Just a  few suggestions follow:

Introduction and background sections are clearly and richly exposed. However, there is at least one author which is worthy to be cited in the first part of your paper, George Starostin (Russian State Univ.), who devoted much attention to lexicostatistics, linguistic philogenetic, and lexical proximity, in the last 20 years.

line 103: itens --> items

equation (6): is it correct?

One additional (curiosity-driven) comment, which, maybe, could be useful for your further research:

it would be import to understand/analyse why you obtained the 4 errors in exp. 1. Is this ascribable to the n-gram structure of e.g. French and English? or ..?

 

Author Response

Please see the attachment

Author Response File: Author Response.pdf

Reviewer 2 Report

This paper proposes to apply known methods for measuring language distance to isolated languages. The idea is original and the experimental setup mostly sound, but I have a few major issues with the paper in its current state:

  1. There is no explicit hypothesis about the expected results, and whether the hypothesis is confirmed or rejected by the experiments. The authors say that "the results are rather disappointing", but it is entirely unclear to me what would be a successful result.
  2. Hierarchical clustering presupposes that all leaves are related and have one common ancestor, which is obviously not true for your data. Furthermore, Ward's method is known to favour clusters of similar size, which is also obviously not the case for your dataset (you probably want the isolates to be presented as distinct branches, which Ward's method precisely tries to avoid). I would suggest that you try (1) non-hierarchical clustering techniques, and (2) if you decide to keep hierarchical ones, to use e.g. complete linkage or UPGMA (average linkage) instead of Ward.
  3. I'm a bit puzzled by the presentation of your methods. Any method basically relies on three factors: (1) the features (in your case the text normalization, ngram order and weighting), (2) the distance measure, (3) the clustering algorithm applied to the distance matrix. On this basis:
    • Why is Burrow's delta considered separately and not just like any other distance measures (besides perplexity, KLD etc.)?
    • Why is the n-gram order (3-grams vs 7-grams) not the same for all experiments? This would make comparisons easier.
    • What is the evidence for combining some measures into the ALD metric rather than keeping them separate and showing distinct results? What is the reason for not including Burrow's delta in ALD?
    • Why is there no discussion about (3) (cf. also my previous remark)?
    • Is it correct that you don't apply hierarchical clustering to the Burrow's delta distance matrix although section 2.1 is called "Language clustering"? If so, why not?
  4. I could imagine that the isolated languages behave quite differently depending on the linguistic level you look at: Basque might have a lot of lexical borrowings from Spanish and a similar phonology, but a completely different morphology and syntax. Albanian might have a lot of lexical borrowings from Greek (scientific terminology) but not vice-versa. Hence, I would find it very interesting if you could somehow tease apart the different levels of analysis and apply your method to each of them separately. This can be done to a certain extent by just changing the ngram order, but some more sophisticated techniques will probably be needed.
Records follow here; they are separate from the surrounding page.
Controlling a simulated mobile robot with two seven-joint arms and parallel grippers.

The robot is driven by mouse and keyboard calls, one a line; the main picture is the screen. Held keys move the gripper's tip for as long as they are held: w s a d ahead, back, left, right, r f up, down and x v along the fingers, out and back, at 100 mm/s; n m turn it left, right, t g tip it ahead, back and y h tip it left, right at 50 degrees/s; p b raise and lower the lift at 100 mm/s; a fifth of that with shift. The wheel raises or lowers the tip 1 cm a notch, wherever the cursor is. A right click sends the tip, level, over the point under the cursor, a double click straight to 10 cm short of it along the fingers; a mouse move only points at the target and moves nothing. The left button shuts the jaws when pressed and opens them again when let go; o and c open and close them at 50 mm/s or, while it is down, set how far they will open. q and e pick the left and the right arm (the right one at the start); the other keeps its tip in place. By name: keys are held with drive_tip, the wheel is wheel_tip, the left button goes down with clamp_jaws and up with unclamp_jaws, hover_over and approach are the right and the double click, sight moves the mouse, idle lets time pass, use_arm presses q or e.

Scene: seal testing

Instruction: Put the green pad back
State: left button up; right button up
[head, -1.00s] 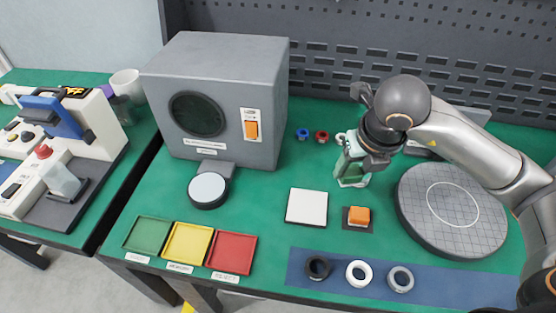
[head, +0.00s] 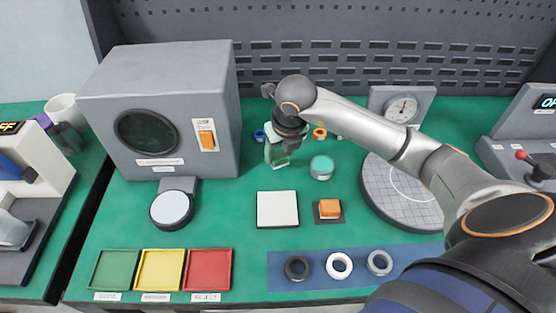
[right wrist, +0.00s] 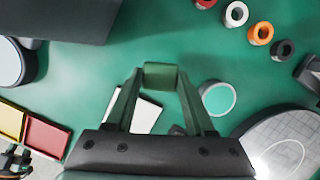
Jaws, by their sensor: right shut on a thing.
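My right gripper (head: 278,152) is above the green table, to the right of the grey box, with its fingers pointing down. It is shut on the green pad (right wrist: 160,76), a small dark green block that shows between the fingertips in the right wrist view. In the head view the pad is mostly hidden by the fingers.
A round grey piece with a light green top (head: 321,167) stands right of the gripper. A white square plate (head: 277,209) and an orange block (head: 329,208) lie nearer. The grey box (head: 160,115) and round gridded plate (head: 400,190) flank the space.

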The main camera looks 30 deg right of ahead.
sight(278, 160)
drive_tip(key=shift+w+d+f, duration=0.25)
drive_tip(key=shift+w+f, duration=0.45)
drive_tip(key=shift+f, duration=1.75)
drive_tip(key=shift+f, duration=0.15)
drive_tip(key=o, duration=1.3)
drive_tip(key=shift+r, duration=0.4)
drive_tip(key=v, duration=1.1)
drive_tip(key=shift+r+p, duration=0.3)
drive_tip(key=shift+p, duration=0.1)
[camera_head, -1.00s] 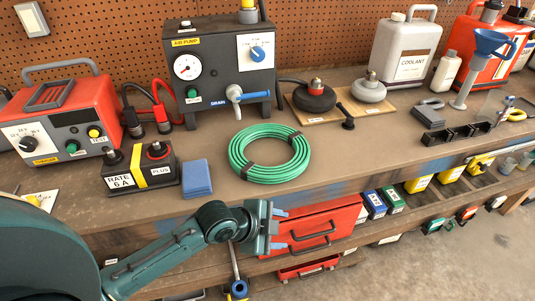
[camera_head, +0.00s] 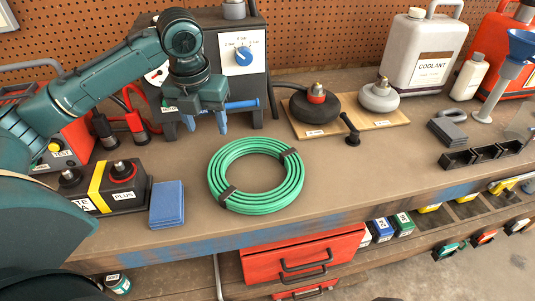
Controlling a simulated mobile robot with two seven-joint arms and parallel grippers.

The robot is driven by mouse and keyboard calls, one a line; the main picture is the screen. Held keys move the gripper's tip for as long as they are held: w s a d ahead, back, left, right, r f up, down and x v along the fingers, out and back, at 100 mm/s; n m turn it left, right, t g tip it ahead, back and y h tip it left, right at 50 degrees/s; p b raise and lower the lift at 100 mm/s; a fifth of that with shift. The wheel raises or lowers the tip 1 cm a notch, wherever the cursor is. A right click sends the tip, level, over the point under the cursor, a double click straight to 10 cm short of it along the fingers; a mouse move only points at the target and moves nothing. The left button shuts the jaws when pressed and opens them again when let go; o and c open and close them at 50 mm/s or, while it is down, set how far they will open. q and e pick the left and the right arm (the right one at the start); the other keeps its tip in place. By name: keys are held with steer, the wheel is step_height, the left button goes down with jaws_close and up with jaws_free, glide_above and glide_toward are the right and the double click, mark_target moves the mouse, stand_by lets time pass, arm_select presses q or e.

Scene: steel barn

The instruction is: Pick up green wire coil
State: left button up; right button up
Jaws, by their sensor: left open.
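The green wire coil (camera_head: 293,184) lies flat on the workbench near its front edge, bound with dark bands. It is fully visible. My left gripper (camera_head: 206,122) is open and empty, with its blue fingers pointing down. In the picture it is above and to the left of the coil, in front of the air pump, and apart from the coil. My right gripper is not in view.
The air pump (camera_head: 262,85) stands behind the coil. A blue block (camera_head: 167,204) and a black battery box (camera_head: 128,188) lie to its left. The bench (camera_head: 370,185) right of the coil is clear.

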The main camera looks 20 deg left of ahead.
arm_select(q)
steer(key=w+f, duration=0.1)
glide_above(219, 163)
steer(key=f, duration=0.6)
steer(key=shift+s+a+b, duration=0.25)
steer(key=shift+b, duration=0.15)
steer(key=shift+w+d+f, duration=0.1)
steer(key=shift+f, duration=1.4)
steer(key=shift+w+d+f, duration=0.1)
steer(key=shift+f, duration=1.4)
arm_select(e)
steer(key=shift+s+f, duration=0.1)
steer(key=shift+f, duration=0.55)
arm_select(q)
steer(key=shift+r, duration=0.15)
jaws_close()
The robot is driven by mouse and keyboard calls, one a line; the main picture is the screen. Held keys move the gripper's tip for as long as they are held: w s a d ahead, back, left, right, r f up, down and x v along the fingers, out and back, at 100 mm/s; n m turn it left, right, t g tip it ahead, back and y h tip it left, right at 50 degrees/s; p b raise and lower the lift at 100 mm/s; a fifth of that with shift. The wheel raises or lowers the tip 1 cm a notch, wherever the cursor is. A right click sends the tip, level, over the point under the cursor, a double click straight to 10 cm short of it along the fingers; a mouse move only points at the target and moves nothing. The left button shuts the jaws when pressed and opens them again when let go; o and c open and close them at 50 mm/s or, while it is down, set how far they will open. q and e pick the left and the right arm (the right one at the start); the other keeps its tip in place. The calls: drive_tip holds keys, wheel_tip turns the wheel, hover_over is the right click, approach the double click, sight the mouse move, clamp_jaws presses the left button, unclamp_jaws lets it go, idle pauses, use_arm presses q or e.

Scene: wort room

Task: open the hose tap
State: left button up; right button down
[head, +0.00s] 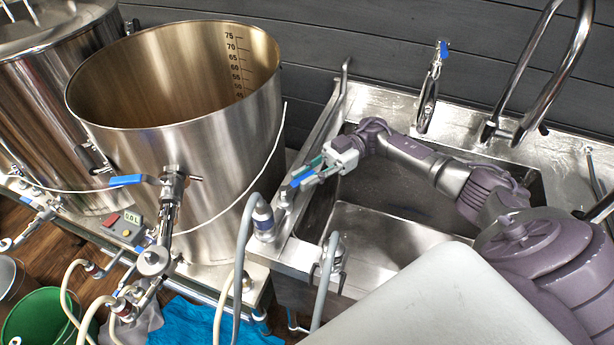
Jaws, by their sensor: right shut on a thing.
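The hose tap (285,197) is a small metal fitting on the left rim of the sink, with a blue lever (299,180). A grey hose (240,265) with a dark blue collar (262,212) runs down beside it. My right gripper (308,175) is over the sink's left edge, shut on the blue lever, its fingers partly covering it. The lever's exact angle is hard to tell behind the fingers. My left gripper is not in view.
A tall steel kettle (210,130) with a blue-handled valve (165,182) stands left of the sink. The sink basin (420,205) is empty beneath my right arm. A curved faucet (540,70) and another blue-topped tap (430,90) stand behind.

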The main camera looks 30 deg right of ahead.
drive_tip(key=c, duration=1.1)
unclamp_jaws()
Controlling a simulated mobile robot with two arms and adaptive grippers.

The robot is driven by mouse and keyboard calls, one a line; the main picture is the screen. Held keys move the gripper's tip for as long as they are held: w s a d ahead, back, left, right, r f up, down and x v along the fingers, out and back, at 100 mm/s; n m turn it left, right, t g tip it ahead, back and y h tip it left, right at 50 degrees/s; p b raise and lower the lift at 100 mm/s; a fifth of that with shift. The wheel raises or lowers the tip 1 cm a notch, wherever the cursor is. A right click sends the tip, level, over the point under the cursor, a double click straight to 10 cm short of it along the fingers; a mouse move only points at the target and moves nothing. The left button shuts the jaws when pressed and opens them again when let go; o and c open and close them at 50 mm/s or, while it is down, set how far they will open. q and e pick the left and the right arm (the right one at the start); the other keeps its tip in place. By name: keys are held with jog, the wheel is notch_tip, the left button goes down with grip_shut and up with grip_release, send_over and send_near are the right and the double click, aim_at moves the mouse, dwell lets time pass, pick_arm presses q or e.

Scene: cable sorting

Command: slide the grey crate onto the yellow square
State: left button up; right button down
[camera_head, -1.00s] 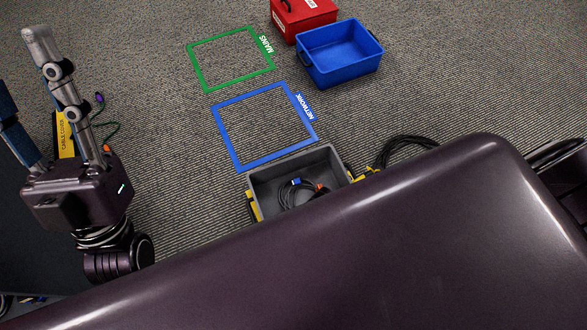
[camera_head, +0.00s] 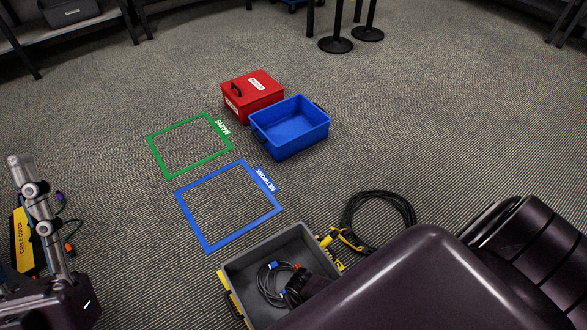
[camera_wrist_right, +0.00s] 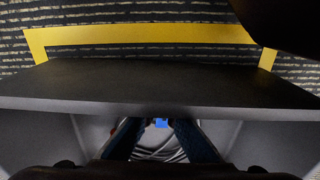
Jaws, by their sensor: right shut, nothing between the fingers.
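The grey crate (camera_head: 242,268) stands on the carpet at lower middle of the head view, with cables inside; my right arm hides its near right part. The yellow square (camera_wrist_right: 150,35) shows in the wrist view as a tape strip with two corners beyond the crate's wall (camera_wrist_right: 150,88). My left gripper (camera_head: 38,215) is at the left edge, away from the crate, only partly visible.
A blue square (camera_head: 190,218) lies just beyond the crate, with a green square (camera_head: 158,158) further back. A blue crate (camera_head: 290,149) and a red box (camera_head: 252,95) stand behind. A black cable coil (camera_head: 408,212) lies right of the crate. Open carpet is at right.

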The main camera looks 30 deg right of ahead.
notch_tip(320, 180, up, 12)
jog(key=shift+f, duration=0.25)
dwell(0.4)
Some further minor remarks:

  • The term "pre-Indo-European" is problematic for the languages in your sample (Greek and Albanian are IE, and Hungarian could just as well be called "post-Indo-European"...). It is only used in the abstract though, not in the main text.
  • L48: remove one occurrence of "final(ly)"
  • L59: "the objective is not to distinguish..." So what is the objective then?
  • Section 1: I would find it relevant to cite some work from dialectometry, where similar methods are used. You might find some relevant papers e.g. about clustering from John Nerbonne's group.
  • in various places: dend*r*ogram
  • L150: "discover which language families are closest..." - why is this an interesting question at all?
  • L171: the common ancestry of Baltic and Slavic languages have long been disputed - if your model fails to find this link I would not count it as an error
  • L181: do you have any empirical findings about the impact of spelling transliteration? it would be nice to do a pilot study on just 2 languages, with (1) no normalization/transliteration, (2) your proposed normalization, (3) "extreme" normalization to IPA
  • Tables 1 and 2: ALD gives you a score, right? it would be instructive to add the scores as well. My hypothesis would be that the distances are much lower in Table 1 than in Table 2, and if you applied a common cutoff threshold the isolated languages would indeed end up being isolated.
  • L218: the so-called "Balkan Sprachbund" finding states that several Balkan languages share grammatical features independently of their origin. Since you have Greek, Albanian, Romanian, Serbian, Macedonian, Bulgarian and Croatian in your sample, you might be in a good position to test this finding. It doesn't seem that your data shows much evidence for it, but could it be that your procedure focuses mostly on lexical aspects rather than grammatical ones? I think a discussion of this phenomenon would be very interesting...
  • L221: historically, Hungarian is probably about as far apart from Finnish/Estonian as Spanish is from Russian, so your finding is not too surprising.

Author Response

Please see the attachment

Author Response File: Author Response.pdf

Round 2

Reviewer 2 Report

Thanks for the detailed author response and for the updated version. I realized that I misunderstood some methodological aspects, this is now much clearer. Below is just a list of typos and minor remarks that you might address in the final version.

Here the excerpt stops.